The poached egg doesn’t deserve its reputation as a technical dish. With water held at a gentle simmer and extra-fresh eggs, it’s reliably reproducible — and when you add a homemade morel cream, the result far surpasses what most bistros serve. It’s the kind of dish you make on a Saturday morning, without rushing.

Ingredients :
- Dried morels (50 g) — The true stars of the dish. Dried, they are concentrated in flavor — rehydration releases that characteristic woody aroma that no fresh commercial mushroom can match. Prefer whole morels over broken pieces: they hold up better during cooking and the presentation is cleaner. Plantin or a specialty shop are good sources; avoid supermarket packets that smell like cardboard.
- Heavy cream (25 cl) — Its role is dual: it binds the sauce and softens it.

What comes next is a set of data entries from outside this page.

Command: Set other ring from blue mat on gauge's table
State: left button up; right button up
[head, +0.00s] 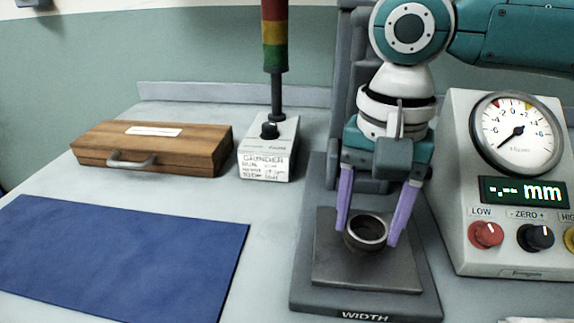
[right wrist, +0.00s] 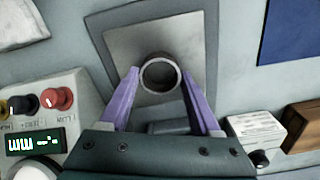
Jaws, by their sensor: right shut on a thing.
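A dark metal ring (head: 366,232) is between the purple fingers of my right gripper (head: 368,238), over the gauge's square grey table (head: 335,272). The right gripper is shut on the ring. In the right wrist view the ring (right wrist: 160,74) shows from above, between the fingertips (right wrist: 160,82) and over the table plate (right wrist: 125,45). I cannot tell whether the ring touches the plate. The blue mat (head: 120,255) lies at the left, and its visible part is bare.
The gauge's display box (head: 510,240) with dial and knobs stands to the right. A grinder control box (head: 268,150) with a light tower and a wooden case (head: 150,148) stand behind the mat. The bench between mat and gauge is clear.

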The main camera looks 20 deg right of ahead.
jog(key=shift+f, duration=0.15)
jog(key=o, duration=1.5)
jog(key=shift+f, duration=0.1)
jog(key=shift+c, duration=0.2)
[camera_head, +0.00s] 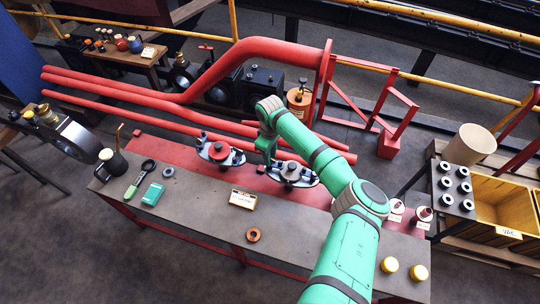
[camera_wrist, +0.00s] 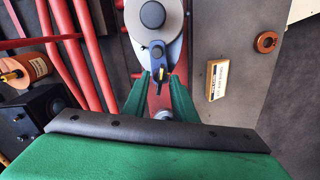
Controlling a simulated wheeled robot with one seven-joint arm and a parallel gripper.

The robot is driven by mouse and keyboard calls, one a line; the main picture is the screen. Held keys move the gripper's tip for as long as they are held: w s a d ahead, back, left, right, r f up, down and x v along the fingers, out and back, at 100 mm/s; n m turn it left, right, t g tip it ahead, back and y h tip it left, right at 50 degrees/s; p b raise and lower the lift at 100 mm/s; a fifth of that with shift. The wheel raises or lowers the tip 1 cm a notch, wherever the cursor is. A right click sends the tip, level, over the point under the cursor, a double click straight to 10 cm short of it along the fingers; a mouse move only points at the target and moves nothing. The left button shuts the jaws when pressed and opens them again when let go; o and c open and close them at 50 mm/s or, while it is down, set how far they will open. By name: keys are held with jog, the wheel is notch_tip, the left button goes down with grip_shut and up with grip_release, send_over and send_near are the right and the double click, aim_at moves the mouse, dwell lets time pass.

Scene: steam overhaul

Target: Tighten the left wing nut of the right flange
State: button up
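In the head view my gripper (camera_head: 268,158) is at the flange's left end and hides the nut there.
The left flange (camera_head: 219,151) lies close to my gripper's left. A small sign (camera_head: 243,199) and an orange-brown ring (camera_head: 253,234) lie on the bench (camera_head: 200,215). Red pipes (camera_head: 190,120) run behind it. Yellow-topped jars (camera_head: 389,265) stand at the front right.

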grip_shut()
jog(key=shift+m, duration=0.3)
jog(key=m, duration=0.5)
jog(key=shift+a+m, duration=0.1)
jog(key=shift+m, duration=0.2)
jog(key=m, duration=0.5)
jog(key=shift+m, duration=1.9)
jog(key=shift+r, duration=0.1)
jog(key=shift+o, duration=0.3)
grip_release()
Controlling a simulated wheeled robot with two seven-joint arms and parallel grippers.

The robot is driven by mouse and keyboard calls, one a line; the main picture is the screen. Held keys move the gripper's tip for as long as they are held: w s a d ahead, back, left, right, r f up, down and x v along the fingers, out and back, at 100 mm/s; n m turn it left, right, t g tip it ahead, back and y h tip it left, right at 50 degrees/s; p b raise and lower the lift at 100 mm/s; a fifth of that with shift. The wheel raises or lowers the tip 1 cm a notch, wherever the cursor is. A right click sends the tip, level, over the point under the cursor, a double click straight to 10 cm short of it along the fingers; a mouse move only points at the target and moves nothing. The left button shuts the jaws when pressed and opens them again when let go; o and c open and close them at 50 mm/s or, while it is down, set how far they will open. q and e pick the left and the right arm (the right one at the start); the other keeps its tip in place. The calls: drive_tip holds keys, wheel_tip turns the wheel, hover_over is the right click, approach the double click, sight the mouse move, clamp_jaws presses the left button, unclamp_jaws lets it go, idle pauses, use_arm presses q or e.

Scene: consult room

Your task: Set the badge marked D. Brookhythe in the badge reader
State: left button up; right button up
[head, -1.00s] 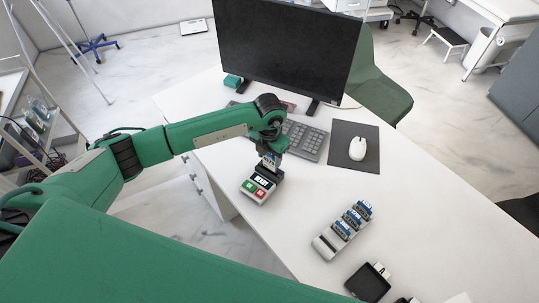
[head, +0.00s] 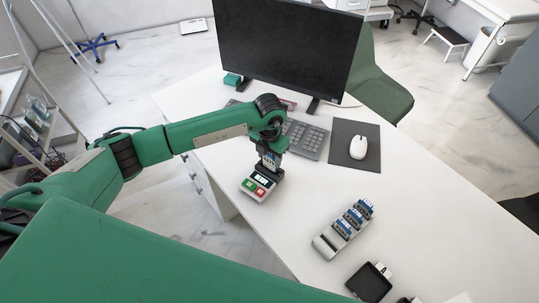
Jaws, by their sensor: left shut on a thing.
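My left gripper (head: 270,172) points down over the back of the badge reader and is shut on a badge (head: 269,159). The badge is blue and white, and its name is too small to read. The badge reader (head: 257,187) is a light grey box with a dark display and a green and a red key, standing on the desk near its left front edge. The badge's lower end is at the reader's back part; I cannot tell whether it sits in a slot. My right gripper is not in view.
A grey rack (head: 329,243) with several blue-and-white badges stands on the desk (head: 420,215) to the right. A black tray (head: 370,281) lies near the front. A monitor (head: 286,45), keyboard (head: 305,138) and mouse (head: 358,148) are behind. Desk between reader and rack is clear.

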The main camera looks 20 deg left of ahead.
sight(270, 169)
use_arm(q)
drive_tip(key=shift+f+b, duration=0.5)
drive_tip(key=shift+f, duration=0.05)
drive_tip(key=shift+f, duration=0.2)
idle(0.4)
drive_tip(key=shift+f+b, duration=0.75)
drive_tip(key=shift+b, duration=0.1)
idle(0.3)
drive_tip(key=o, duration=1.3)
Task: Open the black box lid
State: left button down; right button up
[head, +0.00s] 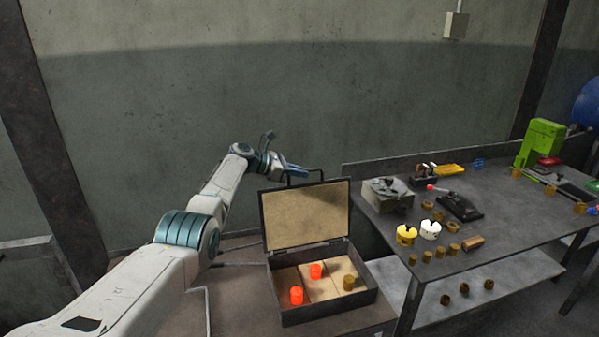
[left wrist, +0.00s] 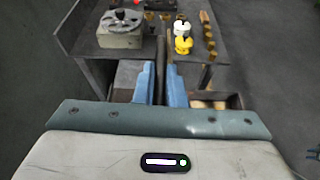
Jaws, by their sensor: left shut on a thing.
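The black box (head: 325,309) stands on a low brown table. Its lid (head: 306,215) is raised and stands nearly upright at the back of the box, tan inside with a dark frame. A dark handle (head: 318,172) sticks up from the lid's top edge. My left gripper (head: 297,172) is at the handle's left part and is shut on it. In the left wrist view, the blue fingers of my left gripper (left wrist: 160,85) stand on either side of a thin dark piece. My right gripper is not in view.
Inside the box are two glowing orange cylinders (head: 296,295) and a brass one (head: 349,283). To the right, a grey workbench (head: 510,228) carries a metal block (head: 388,196), yellow and white pieces and several brass parts. A concrete wall stands behind.

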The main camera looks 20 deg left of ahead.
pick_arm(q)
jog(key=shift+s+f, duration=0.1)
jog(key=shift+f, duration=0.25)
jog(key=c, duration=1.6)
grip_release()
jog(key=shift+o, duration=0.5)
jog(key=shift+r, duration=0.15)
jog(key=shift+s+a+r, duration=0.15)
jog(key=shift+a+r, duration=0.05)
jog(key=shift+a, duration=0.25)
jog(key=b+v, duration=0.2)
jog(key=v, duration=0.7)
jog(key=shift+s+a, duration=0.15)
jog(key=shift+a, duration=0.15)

Heavy cream withstands simmering without breaking, which a light version would not. With 50 g morels and four eggs, it’s not the time to skimp on fat.
- Chicken broth (10 cl) — It provides the savory, round structure that cream alone wouldn’t, and creates the reduction base that concentrates flavors. A cube dissolved in hot water works fine; no need to prepare veal stock. For a vegetarian version, a slightly robust vegetable broth works perfectly.
- Shallot — More delicate than onion, it melts into the butter without overpowering and lets the morels speak. Its role is to provide a sweet aromatic base in the sauce. Chop it very finely — if left in large pieces, it will still be slightly crunchy when the cream is ready, which ruins the desired velvety texture.